Given data:
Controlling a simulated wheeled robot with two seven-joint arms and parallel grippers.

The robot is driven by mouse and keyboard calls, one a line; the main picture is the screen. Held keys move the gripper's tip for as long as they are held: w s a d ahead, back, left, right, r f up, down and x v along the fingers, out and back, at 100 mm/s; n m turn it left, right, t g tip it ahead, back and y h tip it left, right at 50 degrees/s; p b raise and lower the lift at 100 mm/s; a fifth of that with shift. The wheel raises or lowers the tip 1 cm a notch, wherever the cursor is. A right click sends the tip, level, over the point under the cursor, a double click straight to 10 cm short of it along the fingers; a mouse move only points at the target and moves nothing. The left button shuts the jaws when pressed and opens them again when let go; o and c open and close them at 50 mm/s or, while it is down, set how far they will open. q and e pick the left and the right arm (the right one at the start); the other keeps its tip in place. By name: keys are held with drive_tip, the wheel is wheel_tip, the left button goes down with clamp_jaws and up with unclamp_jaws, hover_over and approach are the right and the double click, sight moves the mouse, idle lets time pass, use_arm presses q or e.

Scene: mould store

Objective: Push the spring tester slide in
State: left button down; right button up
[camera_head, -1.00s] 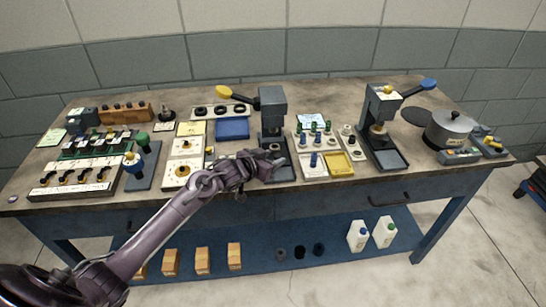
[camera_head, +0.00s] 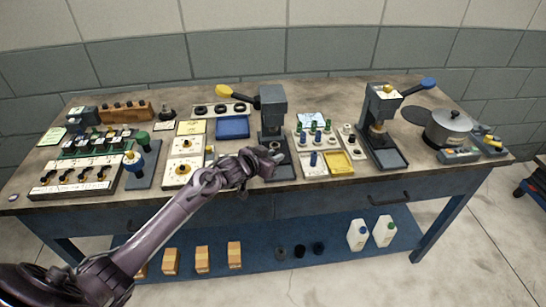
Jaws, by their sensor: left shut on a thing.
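The yellow-handled press-like device (camera_head: 272,100), which looks like the spring tester, stands upright at the back middle of the bench. Its dark slide plate (camera_head: 286,173) lies low at its front, near the bench edge. My left gripper (camera_head: 270,159) is over the front of this device, shut on what looks like part of the slide. The gripper hides the gripped part and some of the plate. My right gripper is not in view.
A similar blue-handled device (camera_head: 381,115) stands to the right, near a pot (camera_head: 448,128). A tray with green knobs and a yellow dish (camera_head: 339,163) sits just right of my gripper. White dial boxes (camera_head: 181,173) and a blue tray (camera_head: 232,128) are left.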

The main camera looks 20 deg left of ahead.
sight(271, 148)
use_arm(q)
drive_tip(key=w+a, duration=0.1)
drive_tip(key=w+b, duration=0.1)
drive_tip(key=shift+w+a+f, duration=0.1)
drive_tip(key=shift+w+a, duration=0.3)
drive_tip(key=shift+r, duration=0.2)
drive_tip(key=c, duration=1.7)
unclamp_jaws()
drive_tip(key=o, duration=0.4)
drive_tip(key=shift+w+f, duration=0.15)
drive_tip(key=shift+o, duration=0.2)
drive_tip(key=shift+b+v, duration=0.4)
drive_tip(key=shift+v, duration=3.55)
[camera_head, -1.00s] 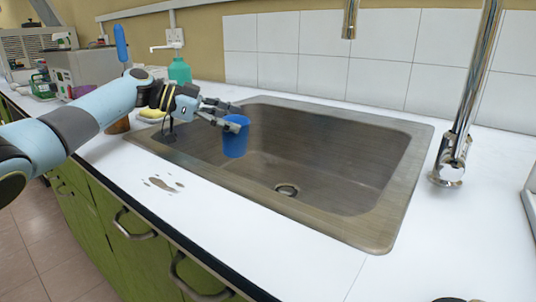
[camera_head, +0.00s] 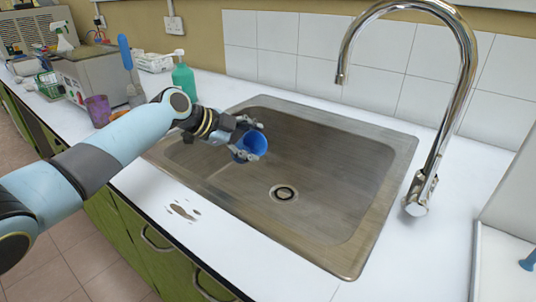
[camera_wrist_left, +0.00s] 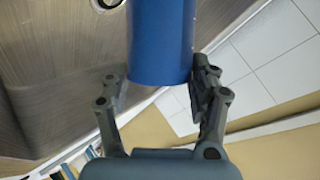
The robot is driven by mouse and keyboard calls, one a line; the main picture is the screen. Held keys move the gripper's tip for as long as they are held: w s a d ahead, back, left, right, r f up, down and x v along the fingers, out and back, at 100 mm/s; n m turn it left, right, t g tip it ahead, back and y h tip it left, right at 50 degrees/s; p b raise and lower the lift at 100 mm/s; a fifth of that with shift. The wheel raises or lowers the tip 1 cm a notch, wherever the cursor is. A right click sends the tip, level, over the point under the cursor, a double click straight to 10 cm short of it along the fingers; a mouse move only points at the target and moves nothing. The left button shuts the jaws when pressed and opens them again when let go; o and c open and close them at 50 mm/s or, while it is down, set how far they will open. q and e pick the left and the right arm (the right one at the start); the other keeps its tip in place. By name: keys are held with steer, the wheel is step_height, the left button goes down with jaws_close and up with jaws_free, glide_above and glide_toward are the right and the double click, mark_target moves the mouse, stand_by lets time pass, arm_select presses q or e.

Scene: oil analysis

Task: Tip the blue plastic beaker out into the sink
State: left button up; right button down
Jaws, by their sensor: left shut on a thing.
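The blue plastic beaker (camera_head: 254,143) is held over the left part of the metal sink (camera_head: 345,255). It is tilted, with its open mouth turned toward the right and the camera. My left gripper (camera_head: 246,140) is shut on it, with fingers on both sides. In the left wrist view the beaker (camera_wrist_left: 161,45) stands between the two fingers (camera_wrist_left: 160,85), and the sink's drain shows at the top left. I cannot see any liquid leaving the beaker. My right gripper is not in view.
A chrome faucet (camera_head: 467,80) arches over the sink's right side. A green soap bottle (camera_head: 183,78), a purple cup (camera_head: 98,110) and a grey appliance (camera_head: 90,72) stand on the counter at the left. A brown stain (camera_head: 184,209) marks the front counter.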

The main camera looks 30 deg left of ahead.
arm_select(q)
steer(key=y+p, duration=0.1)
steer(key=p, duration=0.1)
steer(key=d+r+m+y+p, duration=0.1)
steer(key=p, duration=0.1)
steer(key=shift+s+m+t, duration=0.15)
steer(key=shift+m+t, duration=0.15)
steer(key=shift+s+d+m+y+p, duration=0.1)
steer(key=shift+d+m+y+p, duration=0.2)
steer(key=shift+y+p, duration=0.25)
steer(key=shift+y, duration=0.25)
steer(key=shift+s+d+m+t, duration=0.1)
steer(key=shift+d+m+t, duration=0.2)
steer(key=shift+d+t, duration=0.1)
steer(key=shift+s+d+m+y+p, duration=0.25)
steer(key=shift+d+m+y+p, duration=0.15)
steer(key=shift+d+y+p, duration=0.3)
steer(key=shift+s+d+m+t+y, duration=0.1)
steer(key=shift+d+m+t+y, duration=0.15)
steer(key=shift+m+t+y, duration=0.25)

Work required:
From the data above, work out how many lines contain the string "State" and reply with only the number.

Solution to this exercise:
2